Shared Access Signature(SAS) A secure way to share access to your Azure resources without sharing the actual account key. It is a URI that grants restricted access rights for a specific time to resources. Connection Method: To connect using a SAS, you generate a token (SAS) that includes the specific permissions and constraints you want. This token is then appended to the resource URI when making requests.
Connection string A string that contains the information required to connect to a resource, such as the endpoint and authentication details. When it involves an account key, it typically refers to a shared key that provides access to the resource. Connection Method: To connect using a connection string with an account key, you include the connection string in your application configuration. This string contains the necessary information, including the account key, to authenticate and connect to the resource.

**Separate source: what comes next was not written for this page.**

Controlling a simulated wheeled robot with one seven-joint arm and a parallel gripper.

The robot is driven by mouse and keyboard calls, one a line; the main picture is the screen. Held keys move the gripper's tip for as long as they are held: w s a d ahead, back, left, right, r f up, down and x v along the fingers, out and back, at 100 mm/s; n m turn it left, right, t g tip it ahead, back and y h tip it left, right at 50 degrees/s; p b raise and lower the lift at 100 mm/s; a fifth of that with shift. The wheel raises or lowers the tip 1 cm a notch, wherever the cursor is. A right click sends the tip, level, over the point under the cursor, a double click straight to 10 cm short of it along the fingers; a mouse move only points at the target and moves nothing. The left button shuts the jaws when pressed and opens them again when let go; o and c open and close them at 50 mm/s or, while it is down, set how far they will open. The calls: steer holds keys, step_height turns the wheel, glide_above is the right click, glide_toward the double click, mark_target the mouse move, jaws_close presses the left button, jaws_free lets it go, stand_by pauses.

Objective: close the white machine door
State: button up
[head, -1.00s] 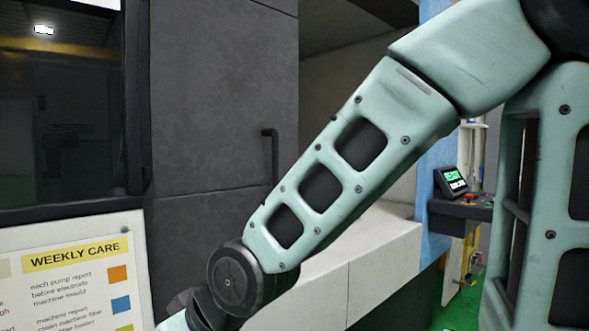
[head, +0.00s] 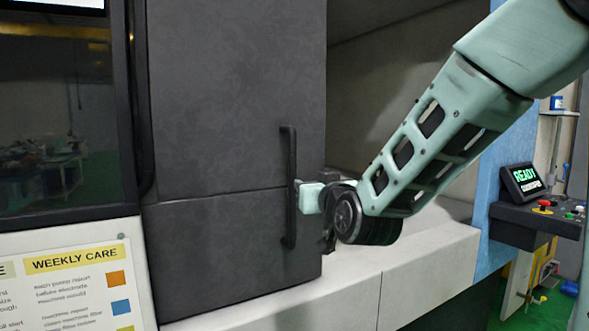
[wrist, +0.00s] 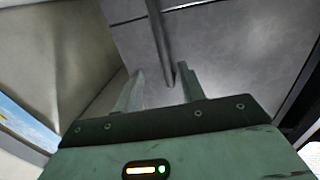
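The machine door (head: 225,110) is a dark grey panel, not white, at the left centre of the head view. It stands partly across the machine's opening, with a gap to its right. Its black vertical bar handle (head: 290,190) is near its right edge. My gripper (head: 308,197) is at the handle's right side, about mid-height. In the wrist view, my gripper (wrist: 160,88) has its two fingers spread apart, and the handle bar (wrist: 160,45) runs down to between their tips. Whether a finger touches the bar I cannot tell. The fingertips are partly hidden in the head view.
A pale ledge (head: 400,270) runs under the opening (head: 380,90). A control panel with a READY screen (head: 524,181) and buttons stands at the right. A dark window (head: 55,120) and a WEEKLY CARE sheet (head: 75,270) are at the left. Green floor shows at lower right.

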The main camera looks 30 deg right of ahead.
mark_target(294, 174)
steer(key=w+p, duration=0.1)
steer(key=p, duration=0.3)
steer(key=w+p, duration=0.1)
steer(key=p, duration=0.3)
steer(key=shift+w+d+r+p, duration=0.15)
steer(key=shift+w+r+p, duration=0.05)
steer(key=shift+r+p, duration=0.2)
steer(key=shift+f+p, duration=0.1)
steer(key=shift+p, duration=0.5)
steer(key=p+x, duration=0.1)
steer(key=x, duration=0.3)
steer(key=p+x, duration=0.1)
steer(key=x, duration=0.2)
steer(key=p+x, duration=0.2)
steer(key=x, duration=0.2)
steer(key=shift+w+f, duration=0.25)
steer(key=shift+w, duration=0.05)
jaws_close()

Type in your Fabric Connection URL.
A SAS token is a key-based authentication method used to grant limited access to resources in Azure, such as storage accounts, Service Bus, or other Azure services. The token encapsulates specific permissions and constraints, allowing secure and time-limited access to the resource without exposing the account key.
Azure Data Lake This storage option is designed for big data analytics and large-scale database migration. It provides a highly scalable and secure repository that can handle massive volumes of data and a wide variety of data types. The connection string to an Azure Data Lake would include detailed endpoint information and utilize secure authentication methods, such as a shared access signature or a service principal, to authorize data transfers. It is an optimal choice when dealing with analytical workloads that require complex transformations and batch processing of data.

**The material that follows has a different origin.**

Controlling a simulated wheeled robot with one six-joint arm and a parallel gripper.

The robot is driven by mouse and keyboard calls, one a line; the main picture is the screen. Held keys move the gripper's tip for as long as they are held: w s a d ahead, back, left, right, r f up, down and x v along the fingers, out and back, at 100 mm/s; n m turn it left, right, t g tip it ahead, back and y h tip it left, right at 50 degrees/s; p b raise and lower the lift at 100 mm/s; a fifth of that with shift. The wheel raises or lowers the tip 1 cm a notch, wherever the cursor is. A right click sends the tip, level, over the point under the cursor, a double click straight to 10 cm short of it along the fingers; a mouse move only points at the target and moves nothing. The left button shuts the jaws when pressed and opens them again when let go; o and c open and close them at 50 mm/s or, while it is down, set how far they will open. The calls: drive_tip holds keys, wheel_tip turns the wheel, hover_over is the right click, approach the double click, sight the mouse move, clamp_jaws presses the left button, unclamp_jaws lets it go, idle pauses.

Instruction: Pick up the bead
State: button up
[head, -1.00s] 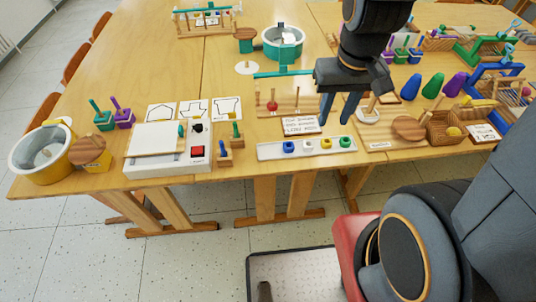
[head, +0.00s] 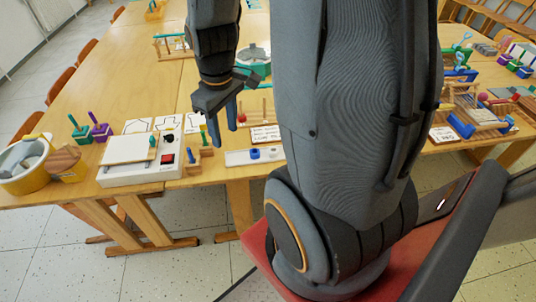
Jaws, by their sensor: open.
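My gripper (head: 223,136) hangs fingers down over the table, open, with nothing seen between its fingers. In the picture it is just left of and above a white tray (head: 235,158). A blue bead (head: 254,153) sits on the tray, with part of another bead (head: 273,153) beside it at the edge of my arm. My arm hides the right part of the tray. A red bead (head: 241,117) is on a small peg stand just right of my fingers. I cannot tell which bead the task means.
A white box with a red button (head: 167,158) and small wooden peg blocks (head: 206,156) stand left of the tray. A small sign (head: 265,134) is behind it. A yellow tub (head: 30,166) is at the far left. The wooden table's (head: 95,98) left back is clear.

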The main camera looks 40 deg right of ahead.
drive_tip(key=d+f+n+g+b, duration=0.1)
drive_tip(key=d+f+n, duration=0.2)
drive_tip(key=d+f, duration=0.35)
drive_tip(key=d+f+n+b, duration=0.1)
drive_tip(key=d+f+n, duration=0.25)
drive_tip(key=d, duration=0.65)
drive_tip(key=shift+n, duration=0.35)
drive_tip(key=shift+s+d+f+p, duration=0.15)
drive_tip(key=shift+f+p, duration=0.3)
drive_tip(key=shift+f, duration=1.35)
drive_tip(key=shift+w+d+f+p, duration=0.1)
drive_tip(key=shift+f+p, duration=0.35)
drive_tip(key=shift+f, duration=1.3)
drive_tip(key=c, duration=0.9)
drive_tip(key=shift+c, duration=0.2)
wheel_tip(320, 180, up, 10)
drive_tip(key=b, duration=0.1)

Azure Blob Azure Blob Storage is suitable for storing unstructured data in the cloud as blobs (objects). It is ideal for migrating databases that contain large amounts of unstructured data, like multimedia files, documents, or backups. The connection string to Azure Blob Storage will contain necessary endpoint details and employ authentication mechanisms, typically a shared access signature or an account key, to maintain the security and integrity of data during the migration process. This option is preferred for its ease of access, high availability, and performance when working with unstructured data at scale.
Clear before run Empties the destination folder before starting the migration, ensuring no residual data affects the new transfer.
Timestamped Generates a new folder with a unique timestamp for each migration run, keeping historical data intact.
Overwrite Replaces existing files with new ones during the migration, without deleting any files that are not being replaced.
Folder Per Table Organizes data into separate folders for each table, clearing each folder before the migration begins.
Clear after run Removes all data from the destination folder after the migration is completed.
Parquet A columnar storage file format optimized for use with Big Data frameworks, offering efficient data compression and encoding schemes.
CSV A comma-separated values format that is widely used for representing tabular data and is compatible with most data processing applications.
Snappy A fast compression and decompression library that provides a balance between speed and compression ratio, often used for real-time data processing.
Gzip A widely used compression format that offers a good trade-off between compression ratio and the speed of decompression, suitable for network data transmission.
None No compression is applied, which can be suitable for scenarios where processing speed is more critical than saving storage space or when the data is already compressed.
AAD Password Utilizes Azure Active Directory credentials for authentication, requiring a username and password.
AAD Managed Identity Leverages the managed identity assigned to the Azure resource for a secure, credential-less authentication method.
AAD Interactive Employs an interactive sign-in process that supports multi-factor authentication for enhanced security.
Shared Access Signature Provides delegated access to Azure services using a special token included in the connection string.
Connection string Uses a pre-defined, comprehensive string that typically includes an account key for resource access.
Refers to the specific storage container within the account that is being used to hold data. A container can be thought of as a sub-directory within a storage account that groups a set of blobs (files) together. The name of the container is typically included in the Connection URL to direct the migration tool to the correct location where the data should be placed or retrieved from during the migration process.
A specified directory within the storage container where the database files will be stored during migration. It organizes the exported data in a structured manner. For instance, if you are migrating multiple databases, each can have its own folder within the container to keep the data separate and organized. This is particularly useful for maintaining order when dealing with large datasets or when you need to isolate data for different environments or purposes.